Records contained in a dataset:
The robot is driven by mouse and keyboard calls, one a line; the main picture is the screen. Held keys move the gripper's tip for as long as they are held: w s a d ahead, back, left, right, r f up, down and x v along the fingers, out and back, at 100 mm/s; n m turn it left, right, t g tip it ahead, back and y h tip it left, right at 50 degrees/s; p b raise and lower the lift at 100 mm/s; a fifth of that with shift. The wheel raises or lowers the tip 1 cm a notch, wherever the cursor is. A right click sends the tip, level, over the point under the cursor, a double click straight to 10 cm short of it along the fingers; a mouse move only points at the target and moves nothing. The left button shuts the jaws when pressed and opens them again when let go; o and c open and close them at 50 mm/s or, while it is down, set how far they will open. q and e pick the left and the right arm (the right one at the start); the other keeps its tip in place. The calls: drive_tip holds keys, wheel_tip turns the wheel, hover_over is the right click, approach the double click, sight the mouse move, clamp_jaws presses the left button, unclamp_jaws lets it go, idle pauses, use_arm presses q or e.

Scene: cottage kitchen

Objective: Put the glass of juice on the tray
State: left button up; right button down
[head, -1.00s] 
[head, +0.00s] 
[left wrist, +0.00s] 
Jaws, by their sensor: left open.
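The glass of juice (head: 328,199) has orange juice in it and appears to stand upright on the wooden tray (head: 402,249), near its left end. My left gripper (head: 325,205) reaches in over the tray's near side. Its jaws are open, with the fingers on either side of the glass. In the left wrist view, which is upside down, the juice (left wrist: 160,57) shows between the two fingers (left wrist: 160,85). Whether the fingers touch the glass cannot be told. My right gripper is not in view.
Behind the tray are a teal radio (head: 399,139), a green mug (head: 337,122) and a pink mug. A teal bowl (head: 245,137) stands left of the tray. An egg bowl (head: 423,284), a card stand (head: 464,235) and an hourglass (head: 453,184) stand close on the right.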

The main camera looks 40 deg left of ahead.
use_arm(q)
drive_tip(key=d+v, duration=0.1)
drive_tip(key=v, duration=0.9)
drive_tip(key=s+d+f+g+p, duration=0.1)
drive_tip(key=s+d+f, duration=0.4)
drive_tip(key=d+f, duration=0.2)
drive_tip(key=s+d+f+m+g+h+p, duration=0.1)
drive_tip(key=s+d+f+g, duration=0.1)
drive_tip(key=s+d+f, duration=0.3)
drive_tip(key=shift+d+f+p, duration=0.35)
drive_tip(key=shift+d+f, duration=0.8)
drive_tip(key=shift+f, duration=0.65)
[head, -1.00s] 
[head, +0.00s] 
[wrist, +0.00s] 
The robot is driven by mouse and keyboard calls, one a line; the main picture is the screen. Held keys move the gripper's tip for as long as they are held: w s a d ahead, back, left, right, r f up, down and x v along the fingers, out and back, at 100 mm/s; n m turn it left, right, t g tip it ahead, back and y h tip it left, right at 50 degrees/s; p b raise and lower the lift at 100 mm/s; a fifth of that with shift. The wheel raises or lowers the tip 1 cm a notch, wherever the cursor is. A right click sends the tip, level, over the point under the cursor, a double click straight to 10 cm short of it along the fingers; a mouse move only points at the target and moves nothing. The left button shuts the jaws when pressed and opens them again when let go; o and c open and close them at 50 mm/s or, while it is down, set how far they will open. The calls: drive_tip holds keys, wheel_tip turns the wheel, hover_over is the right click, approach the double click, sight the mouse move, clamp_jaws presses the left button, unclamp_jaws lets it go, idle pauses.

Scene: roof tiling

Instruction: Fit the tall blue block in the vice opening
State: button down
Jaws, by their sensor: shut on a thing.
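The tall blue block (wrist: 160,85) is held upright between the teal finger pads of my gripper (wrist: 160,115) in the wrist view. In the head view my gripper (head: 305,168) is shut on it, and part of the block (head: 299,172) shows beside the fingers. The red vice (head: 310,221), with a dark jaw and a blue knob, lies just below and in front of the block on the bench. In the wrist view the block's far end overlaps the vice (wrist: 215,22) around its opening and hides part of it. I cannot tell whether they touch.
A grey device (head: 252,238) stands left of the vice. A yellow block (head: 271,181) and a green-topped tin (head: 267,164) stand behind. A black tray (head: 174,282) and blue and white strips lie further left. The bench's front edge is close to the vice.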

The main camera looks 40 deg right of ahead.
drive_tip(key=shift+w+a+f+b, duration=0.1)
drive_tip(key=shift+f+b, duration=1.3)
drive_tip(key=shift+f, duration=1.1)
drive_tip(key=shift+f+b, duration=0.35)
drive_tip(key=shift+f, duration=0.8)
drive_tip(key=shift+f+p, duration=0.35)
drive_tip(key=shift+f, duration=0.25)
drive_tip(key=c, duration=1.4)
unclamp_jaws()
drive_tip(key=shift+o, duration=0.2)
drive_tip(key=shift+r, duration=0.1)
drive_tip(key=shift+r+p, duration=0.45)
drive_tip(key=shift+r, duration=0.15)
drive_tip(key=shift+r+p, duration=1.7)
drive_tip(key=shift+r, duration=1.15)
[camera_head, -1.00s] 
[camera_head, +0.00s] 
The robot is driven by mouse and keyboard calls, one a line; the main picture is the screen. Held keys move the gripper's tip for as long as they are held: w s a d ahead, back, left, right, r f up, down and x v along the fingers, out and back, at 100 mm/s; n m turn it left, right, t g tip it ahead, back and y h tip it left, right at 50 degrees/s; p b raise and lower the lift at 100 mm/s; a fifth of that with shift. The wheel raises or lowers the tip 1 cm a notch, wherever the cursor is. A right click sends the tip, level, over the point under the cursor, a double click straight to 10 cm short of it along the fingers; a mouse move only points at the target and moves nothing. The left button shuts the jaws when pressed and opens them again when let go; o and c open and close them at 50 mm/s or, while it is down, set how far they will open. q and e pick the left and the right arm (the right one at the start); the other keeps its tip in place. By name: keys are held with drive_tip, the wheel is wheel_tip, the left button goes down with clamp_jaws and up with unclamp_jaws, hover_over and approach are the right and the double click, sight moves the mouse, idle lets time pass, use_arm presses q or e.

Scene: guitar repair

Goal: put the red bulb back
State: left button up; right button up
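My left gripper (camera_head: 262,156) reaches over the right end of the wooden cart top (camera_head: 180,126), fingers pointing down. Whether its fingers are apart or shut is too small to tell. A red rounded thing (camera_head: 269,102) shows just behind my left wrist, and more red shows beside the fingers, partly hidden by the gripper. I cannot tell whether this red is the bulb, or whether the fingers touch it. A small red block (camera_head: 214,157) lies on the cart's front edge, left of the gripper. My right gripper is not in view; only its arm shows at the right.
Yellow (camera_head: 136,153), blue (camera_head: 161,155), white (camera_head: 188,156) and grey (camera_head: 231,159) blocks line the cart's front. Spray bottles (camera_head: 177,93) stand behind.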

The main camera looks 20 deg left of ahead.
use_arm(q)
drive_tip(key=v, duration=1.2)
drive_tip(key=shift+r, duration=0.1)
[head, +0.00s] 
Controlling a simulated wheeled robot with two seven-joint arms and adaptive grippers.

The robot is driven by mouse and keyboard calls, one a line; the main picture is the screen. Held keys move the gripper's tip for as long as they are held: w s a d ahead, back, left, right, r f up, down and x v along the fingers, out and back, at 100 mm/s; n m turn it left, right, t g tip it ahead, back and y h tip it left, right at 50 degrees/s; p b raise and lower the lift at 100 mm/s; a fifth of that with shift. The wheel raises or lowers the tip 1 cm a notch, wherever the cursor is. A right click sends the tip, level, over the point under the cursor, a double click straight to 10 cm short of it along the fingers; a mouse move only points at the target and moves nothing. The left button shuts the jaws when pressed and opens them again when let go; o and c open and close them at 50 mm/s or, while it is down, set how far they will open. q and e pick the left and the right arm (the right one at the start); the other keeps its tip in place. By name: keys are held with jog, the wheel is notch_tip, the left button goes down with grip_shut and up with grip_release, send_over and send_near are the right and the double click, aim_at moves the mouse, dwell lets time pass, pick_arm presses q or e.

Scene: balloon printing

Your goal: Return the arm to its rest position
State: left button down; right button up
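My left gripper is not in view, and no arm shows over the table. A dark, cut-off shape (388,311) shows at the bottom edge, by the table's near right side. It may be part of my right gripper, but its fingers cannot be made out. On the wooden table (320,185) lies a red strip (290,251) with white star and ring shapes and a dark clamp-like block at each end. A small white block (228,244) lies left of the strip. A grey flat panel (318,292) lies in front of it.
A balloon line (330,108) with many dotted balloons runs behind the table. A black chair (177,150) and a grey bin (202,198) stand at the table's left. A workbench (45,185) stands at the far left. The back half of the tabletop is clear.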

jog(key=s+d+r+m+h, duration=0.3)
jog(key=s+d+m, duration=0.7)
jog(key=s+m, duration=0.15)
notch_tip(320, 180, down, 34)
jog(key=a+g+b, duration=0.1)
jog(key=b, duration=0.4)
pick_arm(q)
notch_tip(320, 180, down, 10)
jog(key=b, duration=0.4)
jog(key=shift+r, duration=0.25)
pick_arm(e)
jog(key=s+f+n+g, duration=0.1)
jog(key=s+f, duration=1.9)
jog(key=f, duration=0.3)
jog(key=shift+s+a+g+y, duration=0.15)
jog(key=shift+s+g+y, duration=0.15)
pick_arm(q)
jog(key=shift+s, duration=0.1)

### Request
Exactly reproduce the stretch from the line with "Controlling a simulated" through the line with "Your goal: Return", including both ends and nothing else.

### The completed task
Controlling a simulated wheeled robot with two seven-joint arms and adaptive grippers.

The robot is driven by mouse and keyboard calls, one a line; the main picture is the screen. Held keys move the gripper's tip for as long as they are held: w s a d ahead, back, left, right, r f up, down and x v along the fingers, out and back, at 100 mm/s; n m turn it left, right, t g tip it ahead, back and y h tip it left, right at 50 degrees/s; p b raise and lower the lift at 100 mm/s; a fifth of that with shift. The wheel raises or lowers the tip 1 cm a notch, wherever the cursor is. A right click sends the tip, level, over the point under the cursor, a double click straight to 10 cm short of it along the fingers; a mouse move only points at the target and moves nothing. The left button shuts the jaws when pressed and opens them again when let go; o and c open and close them at 50 mm/s or, while it is down, set how far they will open. q and e pick the left and the right arm (the right one at the start); the other keeps its tip in place. By name: keys are held with jog, the wheel is notch_tip, the left button goes down with grip_shut and up with grip_release, send_over and send_near are the right and the double click, aim_at moves the mouse, dwell lets time pass, pick_arm presses q or e.

Scene: balloon printing

Your goal: Return the arm to its rest position

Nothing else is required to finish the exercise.